As long as there is a balance of supply and demand on the market, it is recommended to sell in the area of the upper limit of the balance (for example, from the VAH level) and buy in the area of the lower limit (for example, from the VAL level). The intention is clear – buy low, sell high. The strategy will lead to profit until the balance is broken.
In our case, the balance was broken when the bullish breakout occurred on the 29th (1). In the market, under the influence of some bullish factors, the supremacy of buyers formed, and the price went up on growing volumes. It seemed that the picture is bullish.
However, the next day, almost all growth progress was leveled, and moreover, a day later the price dropped inside the range that was in effect initially. There was a formation of a false bullish breakdown.

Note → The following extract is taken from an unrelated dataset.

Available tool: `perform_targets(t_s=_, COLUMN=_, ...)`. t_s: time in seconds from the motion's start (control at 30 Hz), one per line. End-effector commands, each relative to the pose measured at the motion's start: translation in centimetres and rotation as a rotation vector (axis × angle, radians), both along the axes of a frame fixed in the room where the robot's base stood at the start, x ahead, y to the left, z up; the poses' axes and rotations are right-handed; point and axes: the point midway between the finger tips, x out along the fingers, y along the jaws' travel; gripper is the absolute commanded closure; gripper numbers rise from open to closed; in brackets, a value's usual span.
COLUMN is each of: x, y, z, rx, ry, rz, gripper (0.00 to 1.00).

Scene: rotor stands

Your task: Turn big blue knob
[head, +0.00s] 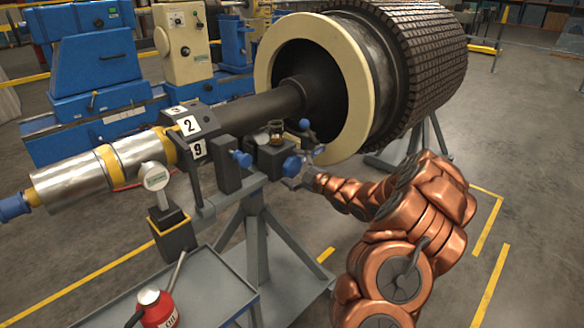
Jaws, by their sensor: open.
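Several blue knobs show on the grey rotor stand in the head view. One large blue knob (292,166) faces my gripper, a second blue knob (242,159) sits to its left, and a smaller blue knob (305,124) stands above. I cannot tell surely which of the first two is bigger. My gripper (304,168), at the end of my copper-coloured arm, is open right beside the large knob on its right side. Its fingers look close around the knob's right edge. I cannot tell whether they touch it.
The stand (257,225) carries a dark shaft (250,108) and a big rotor (420,60) with a cream ring (345,75). A small jar (276,130) sits on top near the knobs. A dial gauge (155,177) and a red oil can (157,308) are at lower left.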

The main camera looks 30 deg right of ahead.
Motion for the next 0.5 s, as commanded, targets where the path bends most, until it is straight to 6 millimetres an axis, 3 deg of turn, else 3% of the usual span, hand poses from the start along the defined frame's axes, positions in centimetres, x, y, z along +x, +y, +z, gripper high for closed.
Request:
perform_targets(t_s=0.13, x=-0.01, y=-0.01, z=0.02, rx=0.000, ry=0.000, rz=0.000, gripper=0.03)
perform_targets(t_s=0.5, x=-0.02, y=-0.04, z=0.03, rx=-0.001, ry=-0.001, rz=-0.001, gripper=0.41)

Conclusions that can be drawn:
- there were not enough buyers in the market to support the bullish momentum;
- perhaps the impact of the news was overestimated, and purchases were made on emotions with thoughts “faster, until it flew even higher”;
- the large volume on the 29th (1) depicts buyers who tried to “jump on the outgoing train”. And also this volume reflects the closing of short positions by stop-losses set above the limits of the range.

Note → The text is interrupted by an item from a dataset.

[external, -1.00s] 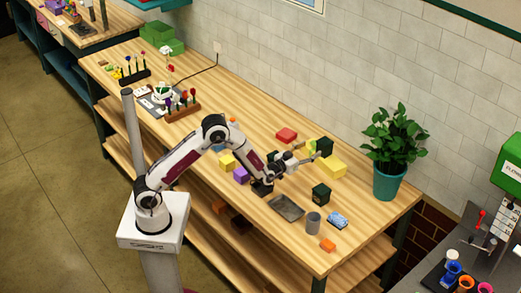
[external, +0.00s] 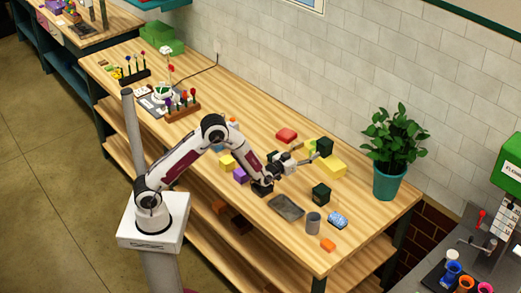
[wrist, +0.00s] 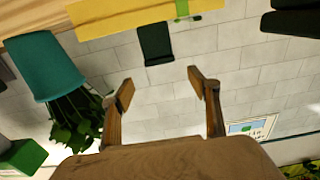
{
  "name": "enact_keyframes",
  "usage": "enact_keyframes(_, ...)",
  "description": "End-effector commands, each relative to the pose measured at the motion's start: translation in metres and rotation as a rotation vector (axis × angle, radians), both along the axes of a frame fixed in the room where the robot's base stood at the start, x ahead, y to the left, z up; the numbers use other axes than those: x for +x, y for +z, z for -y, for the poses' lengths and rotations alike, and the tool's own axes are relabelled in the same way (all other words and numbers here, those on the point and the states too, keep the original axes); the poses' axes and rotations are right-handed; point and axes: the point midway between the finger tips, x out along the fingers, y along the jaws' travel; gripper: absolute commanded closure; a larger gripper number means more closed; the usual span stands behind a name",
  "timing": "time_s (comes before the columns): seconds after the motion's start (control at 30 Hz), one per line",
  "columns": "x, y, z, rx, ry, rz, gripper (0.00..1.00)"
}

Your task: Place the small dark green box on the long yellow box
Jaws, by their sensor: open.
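A small dark green box (external: 325,147) appears to rest on the long yellow box (external: 332,167) near the wall. In the wrist view, which looks upside down, the dark green box (wrist: 155,44) touches the long yellow box (wrist: 120,16) on its upper side. My gripper (external: 308,160) is just left of the dark green box. In the wrist view my gripper (wrist: 162,88) is open and empty, with the dark green box beyond its fingertips. Another dark green box (external: 321,193) stands apart, nearer the front edge.
A red block (external: 287,135), a purple block (external: 241,175) and a black block (external: 262,188) lie around the arm. A grey tray (external: 286,207), a grey cup (external: 313,223) and an orange block (external: 328,244) are in front. A potted plant (external: 389,183) stands to the right.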

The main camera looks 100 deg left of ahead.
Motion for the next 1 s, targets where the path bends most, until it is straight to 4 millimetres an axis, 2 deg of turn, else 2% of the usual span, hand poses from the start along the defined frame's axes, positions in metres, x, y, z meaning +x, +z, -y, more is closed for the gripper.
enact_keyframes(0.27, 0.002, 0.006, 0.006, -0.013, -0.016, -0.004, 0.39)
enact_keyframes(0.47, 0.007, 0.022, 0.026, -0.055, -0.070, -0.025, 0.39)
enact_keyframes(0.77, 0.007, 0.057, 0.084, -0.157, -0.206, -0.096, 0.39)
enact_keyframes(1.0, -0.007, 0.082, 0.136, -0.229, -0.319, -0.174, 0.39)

- a professional player who knows and sees more than anyone else could use this burst of trading activity on a bullish breakout attempt to accumulate a short position. It is believed that a professional sells to buyers “for breakdown”, and buys short positions from those who are forced to close them.
If volume on the 29th is genuine bullish activity from the big players, why did the price drop? This means that a major player is likely to have a bearish view of the market.
So, when the price dropped to the original range after attempting a bullish breakout on high volume, the idea is to open a short from the VAH level – approximately from the 14520 level.
The idea has increased profit potential because a failed bullish breakout can be followed by a genuine bearish breakout. Or maybe even a bearish trend.
Let’s look at a few examples to flesh out the strategy.
Example 1
This is a daily bitcoin chart.
During May, the market formed a range with VAL around 29000 and VAH around 30500.
Then there was a false bearish breakdown (1). The circle marks the activity, which can be interpreted as panic selling and closing longs by stop losses. On the same day, the price returned to the range, thus showing that the bearish sentiment is exaggerated. So there is reason to believe that the bulls can show their strength.
The next day, the price fell below VAL, providing a buying opportunity, for example, at 28500. A stop loss can be set below the activity indicated by the circle, for example, at 28000. And the final target is at least the level of 31000.
It is important to ensure that the goal-to-risk ratio is at least 2:1.
Example 2
Euro futures daily chart.
In late April — early May 2022, a range formed on the market. Contracts traded predominantly between 1.052 and 1.06 (the move up on May 3, by the way, can be seen as a false bullish breakout).
The numbers show:
- Bear test. In the next 2 days, the price traded mostly below 1.045, thereby luring traders into opening short positions on the euro against the backdrop of news about the war in Ukraine, inflation, fuel shortages and others.
- The price returns to the original range. Those shorting below 1.045 were trapped.
- Selling day, but look at the “inside the candle” clusters. Red clusters are depleted at the bottom of the candle. This is the seller’s weakness. The day when it makes sense to open a long position on the strategy in question.
The next day (on the 18th) there are buyers (noticeable by the green clusters). The position, if you opened it, is a plus.
Note that in this example, the false bearish breakdown was very large relative to the initial range, which is why the ratio of risk to potential profit may be unsatisfactory.
In any case, the position volume should be calculated so that in the event of a stop loss triggering, the capital decreases by no more than 2-3%.
Example 3
30 minute gold futures chart.
In mid-April 2022, a range formed on the market, trading went mainly between the levels of 1965 and 1985.
The numbers show:
- An attempt at a bullish range breakout.
- Activity that can be described as follows: some traders on FOMO emotions (fear of missing out on profits) enter long positions, while others are forced to exit short positions. The notional professional uses this activity to build a large short position.
- The price returns to the range. The bullish breakout turns out to be a false one, and accordingly there are ideas that the bearish breakout will be successful.
- Zone for opening shorts according to the described strategy.